Task goal >> Every record that follows should be printed verbatim.

Extracted data entries:
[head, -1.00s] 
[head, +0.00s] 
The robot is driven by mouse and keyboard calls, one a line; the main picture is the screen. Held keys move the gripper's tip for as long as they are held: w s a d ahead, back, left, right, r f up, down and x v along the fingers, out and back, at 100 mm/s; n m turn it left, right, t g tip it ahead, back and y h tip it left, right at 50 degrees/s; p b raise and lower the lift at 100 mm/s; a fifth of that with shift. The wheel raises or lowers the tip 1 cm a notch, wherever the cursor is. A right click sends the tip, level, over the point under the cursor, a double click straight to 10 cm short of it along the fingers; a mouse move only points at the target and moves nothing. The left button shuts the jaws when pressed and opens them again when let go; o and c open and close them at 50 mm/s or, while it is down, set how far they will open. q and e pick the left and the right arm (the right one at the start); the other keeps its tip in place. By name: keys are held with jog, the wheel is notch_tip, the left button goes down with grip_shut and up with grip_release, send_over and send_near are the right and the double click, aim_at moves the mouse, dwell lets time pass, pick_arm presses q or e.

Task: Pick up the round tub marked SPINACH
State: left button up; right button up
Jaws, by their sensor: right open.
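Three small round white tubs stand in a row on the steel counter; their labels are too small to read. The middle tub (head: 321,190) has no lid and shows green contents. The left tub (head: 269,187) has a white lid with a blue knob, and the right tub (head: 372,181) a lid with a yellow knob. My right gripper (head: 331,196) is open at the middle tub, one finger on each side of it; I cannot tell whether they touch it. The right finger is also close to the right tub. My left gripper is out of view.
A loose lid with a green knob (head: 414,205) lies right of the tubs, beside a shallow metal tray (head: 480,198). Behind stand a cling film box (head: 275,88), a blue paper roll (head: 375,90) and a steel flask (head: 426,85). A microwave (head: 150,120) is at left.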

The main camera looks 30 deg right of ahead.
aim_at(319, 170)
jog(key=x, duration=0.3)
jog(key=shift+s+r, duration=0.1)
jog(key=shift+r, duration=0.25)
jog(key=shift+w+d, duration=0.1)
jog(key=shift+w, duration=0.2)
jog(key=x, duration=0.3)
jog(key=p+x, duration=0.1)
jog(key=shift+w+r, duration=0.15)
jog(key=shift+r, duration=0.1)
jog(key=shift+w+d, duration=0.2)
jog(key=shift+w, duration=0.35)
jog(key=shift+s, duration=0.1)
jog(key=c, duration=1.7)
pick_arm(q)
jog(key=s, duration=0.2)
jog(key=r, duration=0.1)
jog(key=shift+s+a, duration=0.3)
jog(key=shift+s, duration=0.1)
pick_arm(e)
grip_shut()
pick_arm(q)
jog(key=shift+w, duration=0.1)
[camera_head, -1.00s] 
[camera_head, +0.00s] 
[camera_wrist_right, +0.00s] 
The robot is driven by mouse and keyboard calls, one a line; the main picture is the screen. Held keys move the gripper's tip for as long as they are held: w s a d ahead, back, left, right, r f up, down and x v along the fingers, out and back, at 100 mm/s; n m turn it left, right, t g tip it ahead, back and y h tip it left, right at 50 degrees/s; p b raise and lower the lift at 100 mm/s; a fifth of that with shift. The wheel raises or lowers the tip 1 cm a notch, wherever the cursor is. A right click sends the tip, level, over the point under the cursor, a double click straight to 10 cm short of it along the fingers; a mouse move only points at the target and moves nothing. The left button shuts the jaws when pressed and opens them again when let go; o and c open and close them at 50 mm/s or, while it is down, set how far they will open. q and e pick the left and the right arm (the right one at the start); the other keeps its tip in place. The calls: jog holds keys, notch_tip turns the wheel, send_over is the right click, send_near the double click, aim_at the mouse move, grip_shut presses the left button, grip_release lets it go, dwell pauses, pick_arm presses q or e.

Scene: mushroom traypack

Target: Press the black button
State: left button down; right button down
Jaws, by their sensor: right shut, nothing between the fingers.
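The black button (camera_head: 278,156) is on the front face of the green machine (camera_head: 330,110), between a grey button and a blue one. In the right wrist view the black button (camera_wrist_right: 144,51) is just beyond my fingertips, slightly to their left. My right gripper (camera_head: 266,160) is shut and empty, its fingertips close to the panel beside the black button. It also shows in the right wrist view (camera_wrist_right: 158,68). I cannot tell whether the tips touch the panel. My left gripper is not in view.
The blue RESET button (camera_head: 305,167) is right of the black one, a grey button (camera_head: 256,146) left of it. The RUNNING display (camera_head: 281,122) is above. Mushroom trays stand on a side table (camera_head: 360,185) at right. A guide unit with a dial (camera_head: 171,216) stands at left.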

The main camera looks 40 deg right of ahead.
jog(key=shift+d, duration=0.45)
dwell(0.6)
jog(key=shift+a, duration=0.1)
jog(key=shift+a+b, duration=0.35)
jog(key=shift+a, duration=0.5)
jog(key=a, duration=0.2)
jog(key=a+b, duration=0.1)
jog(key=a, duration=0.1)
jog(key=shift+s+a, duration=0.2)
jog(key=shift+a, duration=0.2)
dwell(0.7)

The result >>
[head, -1.00s] 
[head, +0.00s] 
The robot is driven by mouse and keyboard calls, one a line; the main picture is the screen. Held keys move the gripper's tip for as long as they are held: w s a d ahead, back, left, right, r f up, down and x v along the fingers, out and back, at 100 mm/s; n m turn it left, right, t g tip it ahead, back and y h tip it left, right at 50 degrees/s; p b raise and lower the lift at 100 mm/s; a fifth of that with shift. The wheel raises or lowers the tip 1 cm a notch, wherever the cursor is. A right click sends the tip, level, over the point under the cursor, a double click straight to 10 cm short of it along the fingers; a mouse move only points at the target and moves nothing. The left button shuts the jaws when pressed and opens them again when let go; o and c open and close them at 50 mm/s or, while it is down, set how far they will open. q and e pick the left and the right arm (the right one at the start); the other keeps its tip in place. By name: keys are held with jog, the wheel is notch_tip, the left button goes down with grip_shut and up with grip_release, send_over and send_near are the right and the double click, aim_at moves the mouse, dwell lets time pass, pick_arm presses q or e.

Task: Pick up the round tub marked SPINACH
State: left button up; right button up
Jaws, by their sensor: right open.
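Three small round white tubs stand in a row on the steel counter; their labels are too small to read. The middle tub (head: 321,190) has no lid and shows green contents. The left tub (head: 269,187) has a white lid with a blue knob, and the right tub (head: 372,181) a lid with a yellow knob. My right gripper (head: 331,196) is open at the middle tub, one finger on each side of it; I cannot tell whether they touch it. The right finger is also close to the right tub. My left gripper is out of view.
A loose lid with a green knob (head: 414,205) lies right of the tubs, beside a shallow metal tray (head: 480,198). Behind stand a cling film box (head: 275,88), a blue paper roll (head: 375,90) and a steel flask (head: 426,85). A microwave (head: 150,120) is at left.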

The main camera looks 30 deg right of ahead.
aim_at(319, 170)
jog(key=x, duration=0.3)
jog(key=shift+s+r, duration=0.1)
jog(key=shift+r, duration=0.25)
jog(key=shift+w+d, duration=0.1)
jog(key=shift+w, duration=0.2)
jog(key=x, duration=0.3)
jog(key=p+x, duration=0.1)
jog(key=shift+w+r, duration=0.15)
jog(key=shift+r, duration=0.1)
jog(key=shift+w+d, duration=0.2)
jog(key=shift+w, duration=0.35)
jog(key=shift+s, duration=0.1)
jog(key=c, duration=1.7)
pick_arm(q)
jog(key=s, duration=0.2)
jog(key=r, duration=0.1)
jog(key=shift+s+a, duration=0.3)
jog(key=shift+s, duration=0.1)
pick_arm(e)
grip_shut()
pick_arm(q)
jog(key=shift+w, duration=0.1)
[camera_head, -1.00s] 
[camera_head, +0.00s] 
[camera_wrist_right, +0.00s] 
The robot is driven by mouse and keyboard calls, one a line; the main picture is the screen. Held keys move the gripper's tip for as long as they are held: w s a d ahead, back, left, right, r f up, down and x v along the fingers, out and back, at 100 mm/s; n m turn it left, right, t g tip it ahead, back and y h tip it left, right at 50 degrees/s; p b raise and lower the lift at 100 mm/s; a fifth of that with shift. The wheel raises or lowers the tip 1 cm a notch, wherever the cursor is. A right click sends the tip, level, over the point under the cursor, a double click straight to 10 cm short of it along the fingers; a mouse move only points at the target and moves nothing. The left button shuts the jaws when pressed and opens them again when let go; o and c open and close them at 50 mm/s or, while it is down, set how far they will open. q and e pick the left and the right arm (the right one at the start); the other keeps its tip in place. The calls: jog holds keys, notch_tip turns the wheel, send_over is the right click, send_near the double click, aim_at the mouse move, grip_shut presses the left button, grip_release lets it go, dwell pauses, pick_arm presses q or e.

Scene: mushroom traypack

Target: Press the black button
State: left button down; right button down
Jaws, by their sensor: right shut, nothing between the fingers.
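The black button (camera_head: 278,156) is on the front face of the green machine (camera_head: 330,110), between a grey button and a blue one. In the right wrist view the black button (camera_wrist_right: 144,51) is just beyond my fingertips, slightly to their left. My right gripper (camera_head: 266,160) is shut and empty, its fingertips close to the panel beside the black button. It also shows in the right wrist view (camera_wrist_right: 158,68). I cannot tell whether the tips touch the panel. My left gripper is not in view.
The blue RESET button (camera_head: 305,167) is right of the black one, a grey button (camera_head: 256,146) left of it. The RUNNING display (camera_head: 281,122) is above. Mushroom trays stand on a side table (camera_head: 360,185) at right. A guide unit with a dial (camera_head: 171,216) stands at left.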

The main camera looks 40 deg right of ahead.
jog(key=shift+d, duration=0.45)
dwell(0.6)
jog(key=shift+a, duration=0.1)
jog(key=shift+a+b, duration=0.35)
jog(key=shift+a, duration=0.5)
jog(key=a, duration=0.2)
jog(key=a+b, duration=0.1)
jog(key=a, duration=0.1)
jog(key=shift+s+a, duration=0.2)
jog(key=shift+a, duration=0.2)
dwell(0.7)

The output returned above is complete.